* _Exercise task_:
Copy out every line in which the string "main" occurs.

Start of Supplied information

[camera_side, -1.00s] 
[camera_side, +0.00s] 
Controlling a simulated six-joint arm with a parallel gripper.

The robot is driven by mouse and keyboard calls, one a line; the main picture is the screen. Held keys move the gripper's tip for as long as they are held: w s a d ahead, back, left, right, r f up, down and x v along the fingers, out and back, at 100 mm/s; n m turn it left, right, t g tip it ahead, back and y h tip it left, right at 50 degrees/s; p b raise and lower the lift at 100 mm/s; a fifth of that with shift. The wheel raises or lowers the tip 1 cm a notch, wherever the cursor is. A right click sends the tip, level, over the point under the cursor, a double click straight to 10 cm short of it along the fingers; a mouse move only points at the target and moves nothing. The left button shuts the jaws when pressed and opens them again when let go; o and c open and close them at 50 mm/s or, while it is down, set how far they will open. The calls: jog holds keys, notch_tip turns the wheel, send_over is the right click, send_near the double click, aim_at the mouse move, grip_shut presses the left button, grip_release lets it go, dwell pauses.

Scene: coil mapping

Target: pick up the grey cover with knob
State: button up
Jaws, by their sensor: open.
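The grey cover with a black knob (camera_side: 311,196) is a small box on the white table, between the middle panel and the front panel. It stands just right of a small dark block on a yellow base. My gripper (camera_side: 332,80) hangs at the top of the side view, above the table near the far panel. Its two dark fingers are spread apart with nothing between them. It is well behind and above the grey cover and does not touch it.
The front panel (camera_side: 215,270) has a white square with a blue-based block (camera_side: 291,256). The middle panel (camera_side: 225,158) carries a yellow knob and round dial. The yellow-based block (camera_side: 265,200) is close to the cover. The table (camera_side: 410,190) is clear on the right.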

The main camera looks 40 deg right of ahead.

End of Supplied information

* _Final result_:
The robot is driven by mouse and keyboard calls, one a line; the main picture is the screen. Held keys move the gripper's tip for as long as they are held: w s a d ahead, back, left, right, r f up, down and x v along the fingers, out and back, at 100 mm/s; n m turn it left, right, t g tip it ahead, back and y h tip it left, right at 50 degrees/s; p b raise and lower the lift at 100 mm/s; a fifth of that with shift. The wheel raises or lowers the tip 1 cm a notch, wherever the cursor is. A right click sends the tip, level, over the point under the cursor, a double click straight to 10 cm short of it along the fingers; a mouse move only points at the target and moves nothing. The left button shuts the jaws when pressed and opens them again when let go; o and c open and close them at 50 mm/s or, while it is down, set how far they will open. The calls: jog holds keys, notch_tip turns the wheel, send_over is the right click, send_near the double click, aim_at the mouse move, grip_shut presses the left button, grip_release lets it go, dwell pauses.
The main camera looks 40 deg right of ahead.

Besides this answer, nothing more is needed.